* [DATA SHOWN]
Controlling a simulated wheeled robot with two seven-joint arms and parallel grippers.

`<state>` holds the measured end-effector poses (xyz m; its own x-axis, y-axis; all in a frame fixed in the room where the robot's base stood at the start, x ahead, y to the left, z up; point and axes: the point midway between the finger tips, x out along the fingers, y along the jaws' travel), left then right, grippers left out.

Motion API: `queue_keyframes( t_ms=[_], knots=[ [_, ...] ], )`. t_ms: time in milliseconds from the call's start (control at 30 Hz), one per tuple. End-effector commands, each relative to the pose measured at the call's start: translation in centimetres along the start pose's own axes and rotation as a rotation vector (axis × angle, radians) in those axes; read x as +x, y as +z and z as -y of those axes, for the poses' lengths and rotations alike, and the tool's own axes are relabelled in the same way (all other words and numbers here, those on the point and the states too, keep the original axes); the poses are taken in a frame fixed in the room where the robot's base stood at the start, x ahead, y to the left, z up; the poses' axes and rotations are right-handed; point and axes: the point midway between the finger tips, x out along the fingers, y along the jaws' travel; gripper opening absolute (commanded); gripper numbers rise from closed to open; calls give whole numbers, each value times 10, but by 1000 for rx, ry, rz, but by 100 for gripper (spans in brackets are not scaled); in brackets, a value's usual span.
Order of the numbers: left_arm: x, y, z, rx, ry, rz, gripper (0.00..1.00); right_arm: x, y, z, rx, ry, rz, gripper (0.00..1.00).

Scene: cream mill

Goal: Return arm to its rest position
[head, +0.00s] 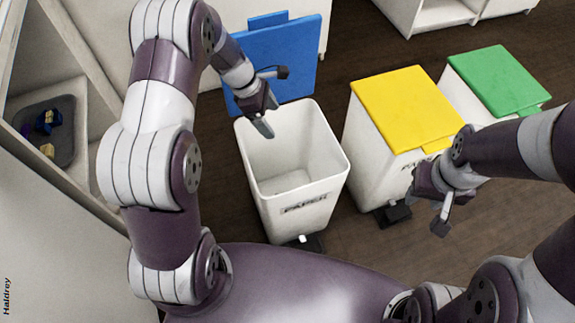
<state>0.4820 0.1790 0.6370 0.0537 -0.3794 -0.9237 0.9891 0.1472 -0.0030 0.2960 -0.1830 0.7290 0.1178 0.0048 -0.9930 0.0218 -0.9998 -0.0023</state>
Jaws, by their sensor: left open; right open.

* [EXERCISE INSTRUCTIONS] Tell how many lines in the material above include the word "grippers", giving the number only.

* [WORKED ANSWER] 2